Always bear in mind that a compromise solution may be possible. If releasing part of the funds from your annuity will meet the need you have, then you could sell a few years worth and not all of it, keeping some of the periodic payments. Many buyers will offer a range of 'cash for structured settlement' options, so find a company that is prepared to do this if a partial sale might suit you. Ask if such solutions are available. Companies that do not offer this facility or, worse, try to get you to sell all of your settlement when you only want to liquidate part of it should be avoided at all costs. Finally, ask a financial advisor whether a loan might not be more suitable for your needs.

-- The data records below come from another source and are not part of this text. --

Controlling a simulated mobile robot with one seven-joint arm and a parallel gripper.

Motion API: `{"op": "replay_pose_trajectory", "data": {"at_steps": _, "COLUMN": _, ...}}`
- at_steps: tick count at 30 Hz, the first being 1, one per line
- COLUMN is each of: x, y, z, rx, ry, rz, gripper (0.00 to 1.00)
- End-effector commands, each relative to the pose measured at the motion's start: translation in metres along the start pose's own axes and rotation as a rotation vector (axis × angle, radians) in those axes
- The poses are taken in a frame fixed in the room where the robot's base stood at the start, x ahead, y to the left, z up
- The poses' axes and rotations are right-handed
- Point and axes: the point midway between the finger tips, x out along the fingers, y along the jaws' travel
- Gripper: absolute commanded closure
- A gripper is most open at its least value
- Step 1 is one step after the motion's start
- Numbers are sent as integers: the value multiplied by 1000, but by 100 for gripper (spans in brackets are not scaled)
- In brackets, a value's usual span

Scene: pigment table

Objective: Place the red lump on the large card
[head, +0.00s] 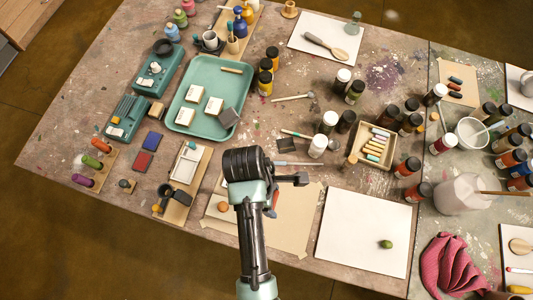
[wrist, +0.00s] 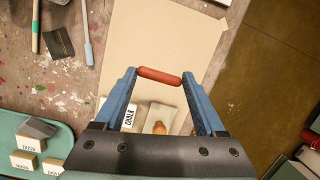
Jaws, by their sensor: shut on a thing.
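My gripper (wrist: 160,78) is shut on an elongated red lump (wrist: 158,75), held crosswise between its two blue fingertips. In the head view my gripper (head: 272,207) is over the large tan card (head: 290,235), and my arm hides much of it. The tan card (wrist: 165,40) lies under the red lump in the wrist view. The height of the lump above it is hard to tell. A large white card (head: 350,255) lies to the right, with a green lump (head: 386,244) on it.
An orange lump (wrist: 159,128) sits on a small pale piece beside a block marked CHALK (wrist: 128,116). A teal tray (head: 205,75) with labelled blocks stands at the back left. Several jars and a chalk box (head: 357,155) stand at the back right. A pink cloth (head: 455,265) lies at right.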

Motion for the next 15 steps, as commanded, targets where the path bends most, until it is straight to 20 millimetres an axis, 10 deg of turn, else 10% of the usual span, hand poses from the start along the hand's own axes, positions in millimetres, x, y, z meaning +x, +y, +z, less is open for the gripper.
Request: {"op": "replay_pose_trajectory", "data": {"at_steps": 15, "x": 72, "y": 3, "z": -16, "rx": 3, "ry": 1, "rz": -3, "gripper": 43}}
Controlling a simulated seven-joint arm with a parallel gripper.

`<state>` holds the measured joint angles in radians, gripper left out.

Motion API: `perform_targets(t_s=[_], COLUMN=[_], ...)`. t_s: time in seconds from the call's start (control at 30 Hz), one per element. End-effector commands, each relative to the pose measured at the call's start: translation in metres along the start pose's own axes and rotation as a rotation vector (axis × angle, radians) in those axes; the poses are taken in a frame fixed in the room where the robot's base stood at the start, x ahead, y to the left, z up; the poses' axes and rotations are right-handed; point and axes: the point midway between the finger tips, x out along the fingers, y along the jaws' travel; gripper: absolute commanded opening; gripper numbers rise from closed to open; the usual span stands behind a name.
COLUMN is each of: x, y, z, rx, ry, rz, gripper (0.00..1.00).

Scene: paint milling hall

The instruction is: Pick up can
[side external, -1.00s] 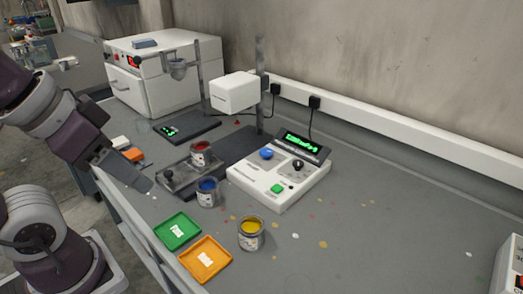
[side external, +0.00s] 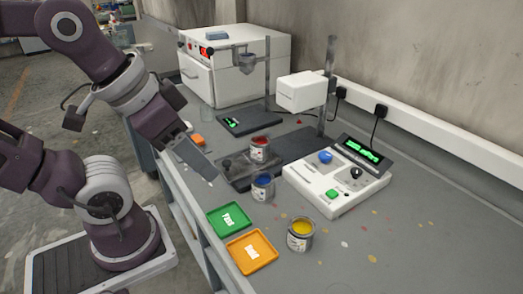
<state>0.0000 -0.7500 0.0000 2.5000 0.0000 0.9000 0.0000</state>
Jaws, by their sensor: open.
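Three small open paint cans stand upright on the grey bench. The red can (side external: 260,150) stands on a dark plate. The blue can (side external: 263,187) stands in front of that plate. The yellow can (side external: 300,236) stands nearest the camera, beside the orange tray. My gripper (side external: 208,174) points down at an angle over the bench's left edge, left of the red and blue cans and apart from them. It holds nothing that I can see. Its fingers show edge-on, so the gap between them is hidden.
A green tray (side external: 231,230) and an orange tray (side external: 264,262) lie at the front edge. A white control box (side external: 322,197) stands right of the cans. A stand with a white head (side external: 302,90) rises behind. A white oven (side external: 203,81) is at the back. The right foreground is fairly clear.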

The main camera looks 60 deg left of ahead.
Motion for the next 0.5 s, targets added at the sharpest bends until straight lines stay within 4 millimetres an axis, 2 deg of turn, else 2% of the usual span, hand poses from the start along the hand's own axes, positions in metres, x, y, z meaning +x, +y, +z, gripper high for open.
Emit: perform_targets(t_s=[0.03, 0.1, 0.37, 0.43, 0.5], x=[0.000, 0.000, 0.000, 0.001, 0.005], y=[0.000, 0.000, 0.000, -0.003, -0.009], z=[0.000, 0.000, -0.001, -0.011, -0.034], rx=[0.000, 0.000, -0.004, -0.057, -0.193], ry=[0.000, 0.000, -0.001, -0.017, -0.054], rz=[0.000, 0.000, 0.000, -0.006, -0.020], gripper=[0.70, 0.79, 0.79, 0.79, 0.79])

If you are thinking about selling, be very clear about your reasons. They should be specific, not vague. It is a good idea to write them down. None of them should include the funding of the purchase of a depreciating asset, such as a car, without very good reason. Ask yourself why your circumstances have changed since you were awarded your settlement. Have you lost money through bad financial management or unwise investments? In either case, you will already be benefiting from the protection that the structured settlement gives you. If you do sell, you will be giving up the sort of financial protection that most people could never afford, so don't do it without a lot of thought. Plan what you will do with money once you have it and don't be tempted to be irresponsible, take big risks or fritter it away.